"""
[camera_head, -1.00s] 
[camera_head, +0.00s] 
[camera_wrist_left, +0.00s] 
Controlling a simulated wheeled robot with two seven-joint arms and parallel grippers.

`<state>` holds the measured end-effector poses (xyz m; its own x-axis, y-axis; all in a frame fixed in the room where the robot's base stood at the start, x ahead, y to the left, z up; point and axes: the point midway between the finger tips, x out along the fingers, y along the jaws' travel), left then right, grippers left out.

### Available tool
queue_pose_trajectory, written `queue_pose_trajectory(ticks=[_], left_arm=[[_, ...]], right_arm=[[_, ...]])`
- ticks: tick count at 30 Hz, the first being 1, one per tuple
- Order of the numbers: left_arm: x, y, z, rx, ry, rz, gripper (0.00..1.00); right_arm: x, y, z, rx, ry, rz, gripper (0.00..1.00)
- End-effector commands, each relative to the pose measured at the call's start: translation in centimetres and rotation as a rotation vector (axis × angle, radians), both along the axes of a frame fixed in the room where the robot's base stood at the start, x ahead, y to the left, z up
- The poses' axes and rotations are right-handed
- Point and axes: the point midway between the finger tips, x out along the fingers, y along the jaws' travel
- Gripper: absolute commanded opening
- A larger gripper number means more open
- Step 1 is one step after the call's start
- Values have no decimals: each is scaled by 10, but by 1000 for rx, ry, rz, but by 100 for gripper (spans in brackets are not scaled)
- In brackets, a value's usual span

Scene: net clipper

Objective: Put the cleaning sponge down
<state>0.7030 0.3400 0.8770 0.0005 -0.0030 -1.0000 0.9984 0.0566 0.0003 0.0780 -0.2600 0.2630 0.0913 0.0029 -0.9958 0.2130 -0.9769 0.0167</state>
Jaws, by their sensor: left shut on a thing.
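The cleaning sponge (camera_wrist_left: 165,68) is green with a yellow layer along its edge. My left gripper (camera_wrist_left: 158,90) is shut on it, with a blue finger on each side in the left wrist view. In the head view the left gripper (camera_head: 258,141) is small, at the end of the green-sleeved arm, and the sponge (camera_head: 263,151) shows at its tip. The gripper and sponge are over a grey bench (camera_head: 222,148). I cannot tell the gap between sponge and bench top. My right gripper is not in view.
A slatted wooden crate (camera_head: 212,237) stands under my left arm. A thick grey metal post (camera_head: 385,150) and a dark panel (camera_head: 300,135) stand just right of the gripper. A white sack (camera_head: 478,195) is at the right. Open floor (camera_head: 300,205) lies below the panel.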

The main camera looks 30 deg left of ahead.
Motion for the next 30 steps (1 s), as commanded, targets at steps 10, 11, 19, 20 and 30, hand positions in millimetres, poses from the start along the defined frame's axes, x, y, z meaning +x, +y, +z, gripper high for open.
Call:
"""
● Set exercise: Please reproduce exactly the lines above, beginning with the first and ending with the line that contains "Controlling a simulated", and include nothing outside that range.

● Solution to this exercise:
[camera_head, -1.00s] 
[camera_head, +0.00s] 
[camera_wrist_left, +0.00s] 
Controlling a simulated wheeled robot with two seven-joint arms and parallel grippers.

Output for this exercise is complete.